O engajamento em organismos multilaterais vem sendo, historicamente, adotado pelo Brasil como uma forma de ampliar projeção no cenário internacional. Teóricos das Relações Internacionais apontam que esta é uma das alternativas a serem usadas por países com o perfil parecido com o do Brasil.
Tanto em seu primeiro mandato como em seu segundo mandato, Donald Trump tem feito severas críticas ao multilateralismo.
Na Europa, ele vem defendendo que os Estados Unidos não deverão atuar tão fortemente na defesa do continente como governos anteriores democratas.
Neste ano, ele anunciou, novamente, a retirada dos Estados Unidos do Acordo de Paris, firmado internacionalmente para evitar o agravamento das mudanças climáticas.
A medida esvazia, em parte, uma das principais agendas internacionais do Brasil, que é a pauta ambiental, especialmente no ano que o Brasil sediará a Cúpula das Nações Unidas sobre as Mudanças Climáticas, a COP 30, que será realizada em Belém, em novembro.
Oficialmente, o Itamaraty seguiu a mesma linha do presidente e disse que a viagem de Lula à China pode ser interpretada como um apelo ao chamado multilateralismo.
Na semana passada, o diplomata Eduardo Saboia disse que a aposta do Brasil no multilateralismo não se resumia à visita à China. Ele citou, como exemplo, as visitas que Lula fez ao Japão e ao Vietnã, em abril deste ano.
“É preciso preservar o sistema multilateral internacional […] (A aposta do Brasil) é a favor, não é contra ninguém. Ao contrário, é um esforço para valorizar isto que é um ativo, um patrimônio comum dos países e que é indispensável”, afirmou.
Para o professor Pablo Ibanez, a viagem de Lula à China é um claro aceno ao multilateralismo.
“Existe uma prioridade de agenda internacional do Sul Global, do multilateralismo e da negociação das questões pacíficas nessa visita […] e a China é um grande parceiro brasileiro”, diz Ibanez.

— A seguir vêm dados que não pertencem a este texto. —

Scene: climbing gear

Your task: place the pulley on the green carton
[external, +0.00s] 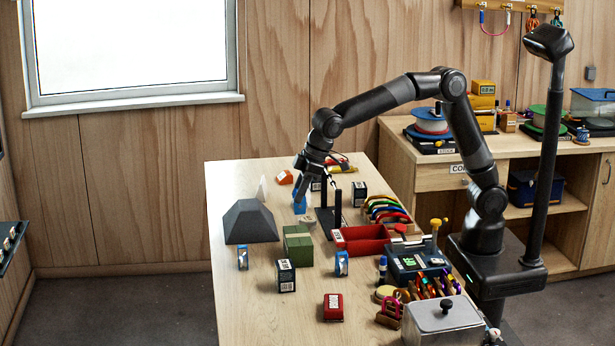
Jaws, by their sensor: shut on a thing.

Nos últimos meses, China e Brasil deram respostas relativamente alinhadas em relação ao tarifaço de Trump ao citarem a possibilidade de recorrerem à Organização Mundial do Comércio (OMC) para arbitrar o assunto.
A entidade, uma das principais apostas da diplomacia brasileira nos anos 1990 e 2000, vem sendo tratada com ceticismo por seguidas administrações norte-americanas.
Em comunicado oficial, o governo brasileiro disse em abril que não descartaria acionar a organização para analisar as tarifas impostas pelo governo norte-americano. Até o momento, porém, nenhuma ação foi movida pelo Brasil.
Os chineses, por outro lado, já moveram uma ação contra os Estados Unidos junto à entidade.
Outra demonstração de alinhamento entre China e Brasil em relação ao multilateralismo é a tentativa de fortalecer os Brics, grupo de países fundado por Brasil, China, Rússia, Índia e África do Sul e que hoje reúne onze países. Neste ano, a cúpula do grupo será realizada no Brasil, em julho.
Diversificação das exportações
Um outro ponto destacado pelos especialistas é de que um dos sinais enviados pelo Brasil nesta viagem é o de que o país quer diversificar sua pauta de exportações à China, atualmente fortemente calcada em commodities agrícolas e minerais.
Em 2024, segundo dados do governo federal, o Brasil exportou R$ 94 bilhões à China, mas 75% desse total foi composto de apenas três produtos: soja (33%), minério de ferro (21%) e petróleo (21%).
Por outro lado, a boa parte dos US$ 63 bilhões em produtos que a China vendeu ao Brasil são compostos por produtos com alta tecnologia embarcada como carros elétricos, painéis fotovoltaicos, telefones celulares e componentes eletrônicos.
“Há, sim, preocupação em aprofundar e diversificar a nossa relação do ponto de vista comercial. A gente exporta ferro bruto e importa aço da China […] a gente exporta soja a granel e há diversos setores têm se posicionado de maneira muito clara para que a gente tenha uma nova relação com a China”, diz Pablo Ibanez.
O professor, no entanto, avalia que essa mudança de perfil tende a ser difícil de implementar.
“É uma competição muito dura porque a atividade industrial na China se transformou muito rapidamente. Hoje, as indústrias lá nascem, crescem e morrem com muita facilidade. É difícil competir diretamente, mas é um ponto que está na pauta dessa visita para que essa relação seja menos díspar (ao Brasil)”.
O embaixador Eduardo Saboia confirma essa ideia.
“A China despontou como grande importador de produtos brasileiros e a gente tem superávit com a China que ninguém vai achar ruim. O que nós queremos é diversificar nossa pauta exportadora com a China e diversificar os investimentos e as parcerias com a China procurando atraí-la para projetos de neo-industrialização, capacitação tecnológica e transição energética”, disse o diplomata.